[JOB] The required output is the exact run of lines from the line containing "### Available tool" to the line containing "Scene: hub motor", inclusive, and nothing besides.
=== GIVEN DATA ===
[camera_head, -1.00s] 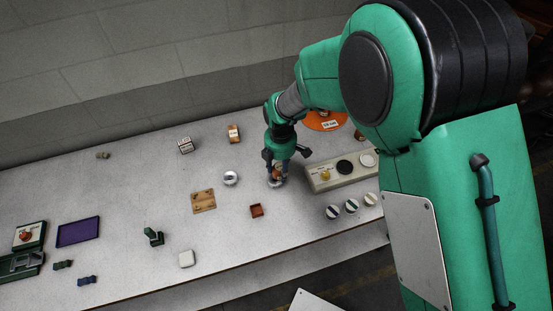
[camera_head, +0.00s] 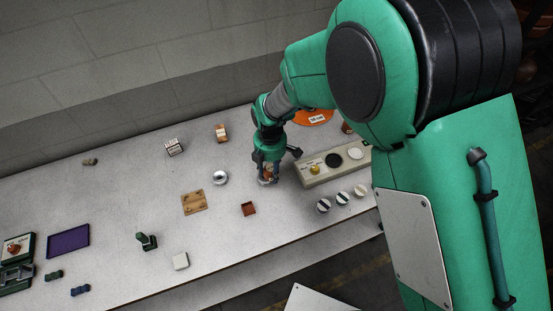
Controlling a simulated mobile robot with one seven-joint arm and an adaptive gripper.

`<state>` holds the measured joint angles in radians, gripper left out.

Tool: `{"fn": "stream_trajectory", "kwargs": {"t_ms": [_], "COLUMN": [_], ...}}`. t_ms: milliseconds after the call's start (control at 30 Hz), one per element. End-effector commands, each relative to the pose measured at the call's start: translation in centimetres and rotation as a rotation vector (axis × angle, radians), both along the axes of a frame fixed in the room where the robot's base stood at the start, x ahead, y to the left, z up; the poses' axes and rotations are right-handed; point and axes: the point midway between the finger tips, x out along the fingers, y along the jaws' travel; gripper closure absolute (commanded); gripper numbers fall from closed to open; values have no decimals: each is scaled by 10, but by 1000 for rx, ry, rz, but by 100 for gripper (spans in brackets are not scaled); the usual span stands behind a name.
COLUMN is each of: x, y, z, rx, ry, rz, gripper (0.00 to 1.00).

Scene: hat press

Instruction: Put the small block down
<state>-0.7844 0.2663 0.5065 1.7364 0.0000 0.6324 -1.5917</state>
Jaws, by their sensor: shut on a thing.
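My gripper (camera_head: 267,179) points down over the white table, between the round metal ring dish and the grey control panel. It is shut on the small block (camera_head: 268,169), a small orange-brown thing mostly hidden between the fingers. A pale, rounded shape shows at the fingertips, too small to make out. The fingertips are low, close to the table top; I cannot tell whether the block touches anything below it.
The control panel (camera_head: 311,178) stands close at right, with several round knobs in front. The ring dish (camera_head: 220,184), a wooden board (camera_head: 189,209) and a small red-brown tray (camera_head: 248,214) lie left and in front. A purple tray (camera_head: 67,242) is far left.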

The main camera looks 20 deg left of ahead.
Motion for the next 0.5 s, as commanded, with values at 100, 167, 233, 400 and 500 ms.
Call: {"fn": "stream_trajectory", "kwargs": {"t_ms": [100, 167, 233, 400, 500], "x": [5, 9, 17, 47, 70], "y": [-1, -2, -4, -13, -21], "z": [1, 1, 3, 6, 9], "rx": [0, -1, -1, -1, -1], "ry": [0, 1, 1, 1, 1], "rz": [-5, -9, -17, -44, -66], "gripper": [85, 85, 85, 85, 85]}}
===
=== GIVEN DATA ===
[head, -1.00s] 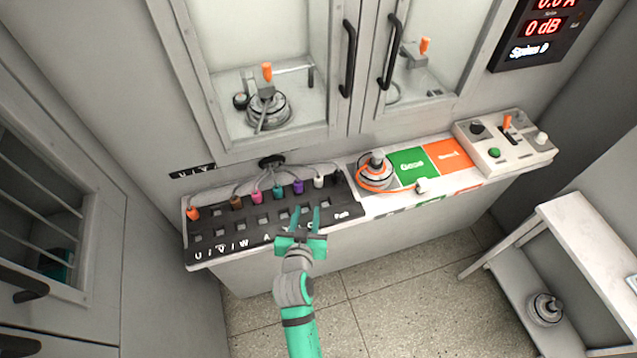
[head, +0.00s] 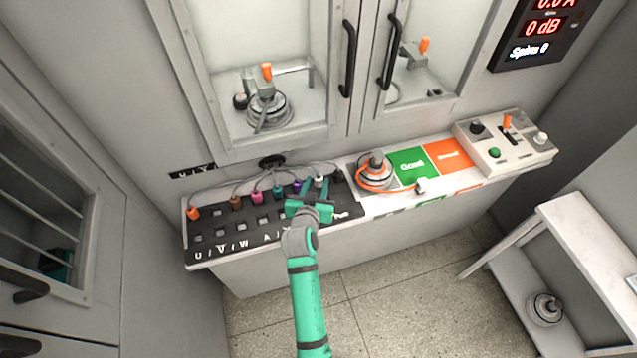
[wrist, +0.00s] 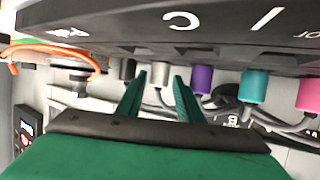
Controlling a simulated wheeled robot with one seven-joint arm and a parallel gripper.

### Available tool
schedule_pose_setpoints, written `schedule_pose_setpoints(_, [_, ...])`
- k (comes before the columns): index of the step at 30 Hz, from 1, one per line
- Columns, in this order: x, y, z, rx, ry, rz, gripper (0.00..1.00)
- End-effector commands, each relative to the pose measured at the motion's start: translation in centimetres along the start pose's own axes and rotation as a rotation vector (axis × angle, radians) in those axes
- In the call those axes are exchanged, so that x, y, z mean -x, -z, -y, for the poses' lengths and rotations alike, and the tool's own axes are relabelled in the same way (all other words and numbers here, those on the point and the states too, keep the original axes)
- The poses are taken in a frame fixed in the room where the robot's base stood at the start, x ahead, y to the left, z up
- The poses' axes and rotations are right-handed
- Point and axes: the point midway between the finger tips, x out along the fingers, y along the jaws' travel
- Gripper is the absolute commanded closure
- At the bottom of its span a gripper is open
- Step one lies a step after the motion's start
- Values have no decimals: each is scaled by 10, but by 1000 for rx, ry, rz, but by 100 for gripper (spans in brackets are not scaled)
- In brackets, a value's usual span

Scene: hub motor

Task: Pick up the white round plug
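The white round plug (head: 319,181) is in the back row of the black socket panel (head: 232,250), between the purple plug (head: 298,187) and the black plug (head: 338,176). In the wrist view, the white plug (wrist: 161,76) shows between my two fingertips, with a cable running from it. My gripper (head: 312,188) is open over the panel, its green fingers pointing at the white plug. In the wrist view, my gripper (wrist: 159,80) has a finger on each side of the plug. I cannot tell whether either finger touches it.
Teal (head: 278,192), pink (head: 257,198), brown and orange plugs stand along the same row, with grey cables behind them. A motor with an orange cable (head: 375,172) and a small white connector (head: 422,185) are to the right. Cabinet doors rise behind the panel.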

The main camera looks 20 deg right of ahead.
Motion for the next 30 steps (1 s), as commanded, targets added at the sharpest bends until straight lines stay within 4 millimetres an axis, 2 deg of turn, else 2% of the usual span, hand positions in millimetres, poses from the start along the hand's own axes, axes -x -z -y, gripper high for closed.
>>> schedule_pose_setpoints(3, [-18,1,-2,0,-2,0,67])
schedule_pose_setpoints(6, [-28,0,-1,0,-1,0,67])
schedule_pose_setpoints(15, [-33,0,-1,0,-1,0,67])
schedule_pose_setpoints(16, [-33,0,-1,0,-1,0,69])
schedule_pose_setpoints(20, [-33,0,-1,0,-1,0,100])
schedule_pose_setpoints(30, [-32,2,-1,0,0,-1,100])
===
[RESPONSE]
### Available tool
schedule_pose_setpoints, written `schedule_pose_setpoints(_, [_, ...])`
- k (comes before the columns): index of the step at 30 Hz, from 1, one per line
- Columns, in this order: x, y, z, rx, ry, rz, gripper (0.00..1.00)
- End-effector commands, each relative to the pose measured at the motion's start: translation in centimetres along the start pose's own axes and rotation as a rotation vector (axis × angle, radians) in those axes
- In the call those axes are exchanged, so that x, y, z mean -x, -z, -y, for the poses' lengths and rotations alike, and the tool's own axes are relabelled in the same way (all other words and numbers here, those on the point and the states too, keep the original axes)
- The poses are taken in a frame fixed in the room where the robot's base stood at the start, x ahead, y to the left, z up
- The poses' axes and rotations are right-handed
- Point and axes: the point midway between the finger tips, x out along the fingers, y along the jaws' travel
- Gripper is the absolute commanded closure
- At the bottom of its span a gripper is open
- Step one lies a step after the motion's start
- Values have no decimals: each is scaled by 10, but by 1000 for rx, ry, rz, but by 100 for gripper (spans in brackets are not scaled)
- In brackets, a value's usual span

Scene: hub motor

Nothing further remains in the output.